#### [Requirements]
Each line below should be retyped exactly, with no pictures.

>> begin Raw data

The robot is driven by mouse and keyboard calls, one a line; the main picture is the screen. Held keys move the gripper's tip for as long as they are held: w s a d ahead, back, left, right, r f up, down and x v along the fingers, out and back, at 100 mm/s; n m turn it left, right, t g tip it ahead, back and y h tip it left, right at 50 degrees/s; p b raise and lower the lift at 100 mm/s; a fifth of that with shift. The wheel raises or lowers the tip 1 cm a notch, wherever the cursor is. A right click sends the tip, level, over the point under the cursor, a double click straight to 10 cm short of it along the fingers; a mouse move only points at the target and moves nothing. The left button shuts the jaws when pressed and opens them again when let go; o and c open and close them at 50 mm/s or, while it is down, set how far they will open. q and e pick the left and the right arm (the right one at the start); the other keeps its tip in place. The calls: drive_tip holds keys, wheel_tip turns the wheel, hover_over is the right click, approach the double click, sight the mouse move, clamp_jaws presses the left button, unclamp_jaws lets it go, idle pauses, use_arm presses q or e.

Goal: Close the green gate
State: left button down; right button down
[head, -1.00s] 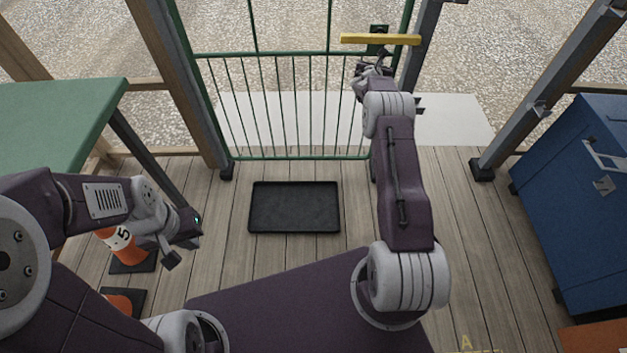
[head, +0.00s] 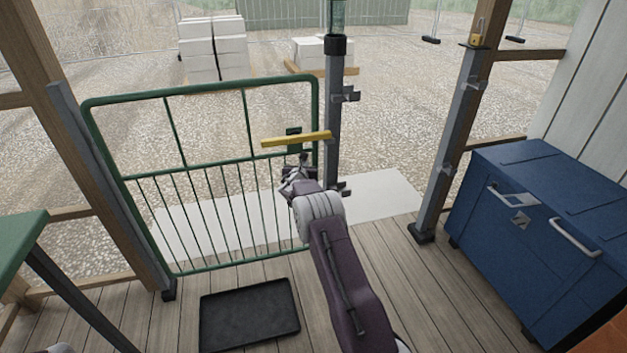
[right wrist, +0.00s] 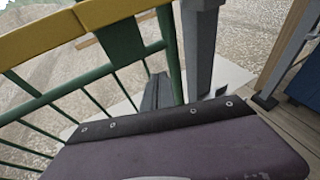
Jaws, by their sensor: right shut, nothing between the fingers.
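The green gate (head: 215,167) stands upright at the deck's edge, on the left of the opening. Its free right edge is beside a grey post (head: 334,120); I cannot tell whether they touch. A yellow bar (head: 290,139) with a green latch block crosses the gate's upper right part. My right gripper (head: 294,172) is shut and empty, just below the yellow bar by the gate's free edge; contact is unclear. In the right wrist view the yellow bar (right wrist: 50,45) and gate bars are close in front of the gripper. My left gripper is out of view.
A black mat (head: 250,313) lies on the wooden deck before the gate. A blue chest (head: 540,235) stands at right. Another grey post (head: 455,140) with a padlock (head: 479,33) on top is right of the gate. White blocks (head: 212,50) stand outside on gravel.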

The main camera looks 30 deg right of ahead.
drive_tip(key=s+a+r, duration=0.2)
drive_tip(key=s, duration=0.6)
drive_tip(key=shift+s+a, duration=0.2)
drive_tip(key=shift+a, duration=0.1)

>> end Raw data

#### [Answer for the task]
The robot is driven by mouse and keyboard calls, one a line; the main picture is the screen. Held keys move the gripper's tip for as long as they are held: w s a d ahead, back, left, right, r f up, down and x v along the fingers, out and back, at 100 mm/s; n m turn it left, right, t g tip it ahead, back and y h tip it left, right at 50 degrees/s; p b raise and lower the lift at 100 mm/s; a fifth of that with shift. The wheel raises or lowers the tip 1 cm a notch, wherever the cursor is. A right click sends the tip, level, over the point under the cursor, a double click straight to 10 cm short of it along the fingers; a mouse move only points at the target and moves nothing. The left button shuts the jaws when pressed and opens them again when let go; o and c open and close them at 50 mm/s or, while it is down, set how far they will open. q and e pick the left and the right arm (the right one at the start); the other keeps its tip in place. The calls: drive_tip holds keys, wheel_tip turns the wheel, hover_over is the right click, approach the double click, sight the mouse move, clamp_jaws presses the left button, unclamp_jaws lets it go, idle pauses, use_arm presses q or e.

Goal: Close the green gate
State: left button down; right button down
[head, -1.00s] 
[head, +0.00s] 
[right wrist, +0.00s] 
Jaws, by their sensor: right shut, nothing between the fingers.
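The green gate (head: 215,167) stands upright at the deck's edge, on the left of the opening. Its free right edge is beside a grey post (head: 334,120); I cannot tell whether they touch. A yellow bar (head: 290,139) with a green latch block crosses the gate's upper right part. My right gripper (head: 294,172) is shut and empty, just below the yellow bar by the gate's free edge; contact is unclear. In the right wrist view the yellow bar (right wrist: 50,45) and gate bars are close in front of the gripper. My left gripper is out of view.
A black mat (head: 250,313) lies on the wooden deck before the gate. A blue chest (head: 540,235) stands at right. Another grey post (head: 455,140) with a padlock (head: 479,33) on top is right of the gate. White blocks (head: 212,50) stand outside on gravel.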

The main camera looks 30 deg right of ahead.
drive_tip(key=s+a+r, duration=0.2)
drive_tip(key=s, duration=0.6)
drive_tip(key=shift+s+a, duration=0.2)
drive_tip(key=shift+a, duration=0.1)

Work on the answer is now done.